Material
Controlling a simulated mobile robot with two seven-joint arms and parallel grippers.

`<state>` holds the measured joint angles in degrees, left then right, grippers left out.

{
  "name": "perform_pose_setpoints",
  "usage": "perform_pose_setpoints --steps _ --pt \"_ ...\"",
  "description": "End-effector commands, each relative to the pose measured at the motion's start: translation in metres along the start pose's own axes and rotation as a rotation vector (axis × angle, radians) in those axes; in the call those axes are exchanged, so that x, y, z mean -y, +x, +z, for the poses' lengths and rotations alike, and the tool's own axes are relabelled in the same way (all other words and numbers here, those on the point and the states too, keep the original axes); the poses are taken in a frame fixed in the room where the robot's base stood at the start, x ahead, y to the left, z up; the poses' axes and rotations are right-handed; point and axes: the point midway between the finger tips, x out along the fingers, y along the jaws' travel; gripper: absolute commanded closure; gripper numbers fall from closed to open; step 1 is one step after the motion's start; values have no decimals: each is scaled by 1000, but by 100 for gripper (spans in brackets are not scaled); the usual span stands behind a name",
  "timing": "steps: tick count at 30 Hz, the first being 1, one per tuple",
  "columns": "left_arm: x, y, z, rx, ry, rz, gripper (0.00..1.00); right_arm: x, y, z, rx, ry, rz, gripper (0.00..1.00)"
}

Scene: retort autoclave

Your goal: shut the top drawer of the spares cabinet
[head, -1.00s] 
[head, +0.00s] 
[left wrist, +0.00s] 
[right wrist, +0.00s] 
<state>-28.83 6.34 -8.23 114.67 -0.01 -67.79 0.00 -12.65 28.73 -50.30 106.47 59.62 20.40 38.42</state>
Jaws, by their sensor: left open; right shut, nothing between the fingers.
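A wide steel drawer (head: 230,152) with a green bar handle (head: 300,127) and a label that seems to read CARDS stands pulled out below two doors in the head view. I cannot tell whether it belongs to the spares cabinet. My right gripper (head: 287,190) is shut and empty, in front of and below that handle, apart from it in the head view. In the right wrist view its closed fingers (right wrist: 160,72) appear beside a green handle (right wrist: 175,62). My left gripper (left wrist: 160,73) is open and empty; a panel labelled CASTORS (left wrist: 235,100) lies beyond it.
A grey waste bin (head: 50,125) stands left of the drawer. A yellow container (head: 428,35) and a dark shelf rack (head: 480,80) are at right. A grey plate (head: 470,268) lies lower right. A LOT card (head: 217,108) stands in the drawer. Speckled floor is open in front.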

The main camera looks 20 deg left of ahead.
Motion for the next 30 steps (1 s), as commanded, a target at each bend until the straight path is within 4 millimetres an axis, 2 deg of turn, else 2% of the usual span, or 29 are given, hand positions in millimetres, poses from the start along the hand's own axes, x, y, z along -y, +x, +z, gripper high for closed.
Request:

Short problem
Please reproduce the entire listing, exactly as shown.

Answer below
Controlling a simulated mobile robot with two seven-joint arms and parallel grippers.

`<state>` holds the measured joint angles in degrees, left then right, grippers left out.

{
  "name": "perform_pose_setpoints",
  "usage": "perform_pose_setpoints --steps _ --pt \"_ ...\"",
  "description": "End-effector commands, each relative to the pose measured at the motion's start: translation in metres along the start pose's own axes and rotation as a rotation vector (axis × angle, radians) in those axes; in the call those axes are exchanged, so that x, y, z mean -y, +x, +z, for the poses' lengths and rotations alike, and the tool's own axes are relabelled in the same way (all other words and numbers here, those on the point and the states too, keep the original axes); the poses are taken in a frame fixed in the room where the robot's base stood at the start, x ahead, y to the left, z up; the poses' axes and rotations are right-handed; point and axes: the point midway between the finger tips, x out along the fingers, y along the jaws' travel; gripper: absolute commanded closure; gripper numbers fall from closed to open; step 1 is one step after the motion's start; values have no decimals: each is scaled by 1000, but by 100 for gripper (spans in brackets are not scaled); the usual span stands behind a name",
  "timing": "steps: tick count at 30 Hz, the first being 1, one per tuple",
  "columns": "left_arm: x, y, z, rx, ry, rz, gripper (0.00..1.00); right_arm: x, y, z, rx, ry, rz, gripper (0.00..1.00)"
}

Scene: retort autoclave

Your goal: shut the top drawer of the spares cabinet
[head, -1.00s] 
[head, +0.00s] 
[left wrist, +0.00s] 
[right wrist, +0.00s] 
<state>-28.83 6.34 -8.23 114.67 -0.01 -67.79 0.00 -12.65 28.73 -50.30 106.47 59.62 20.40 38.42</state>
Jaws, by their sensor: left open; right shut, nothing between the fingers.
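A wide steel drawer (head: 230,152) with a green bar handle (head: 300,127) and a label that seems to read CARDS stands pulled out below two doors in the head view. I cannot tell whether it belongs to the spares cabinet. My right gripper (head: 287,190) is shut and empty, in front of and below that handle, apart from it in the head view. In the right wrist view its closed fingers (right wrist: 160,72) appear beside a green handle (right wrist: 175,62). My left gripper (left wrist: 160,73) is open and empty; a panel labelled CASTORS (left wrist: 235,100) lies beyond it.
A grey waste bin (head: 50,125) stands left of the drawer. A yellow container (head: 428,35) and a dark shelf rack (head: 480,80) are at right. A grey plate (head: 470,268) lies lower right. A LOT card (head: 217,108) stands in the drawer. Speckled floor is open in front.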

The main camera looks 20 deg left of ahead.
Motion for the next 30 steps (1 s), as commanded, a target at each bend until the straight path is within 4 millimetres an axis, 2 deg of turn, else 2% of the usual span, or 29 are given, hand positions in millimetres, poses from the start along the hand's own axes, x, y, z along -y, +x, +z, gripper high for closed.
Request:

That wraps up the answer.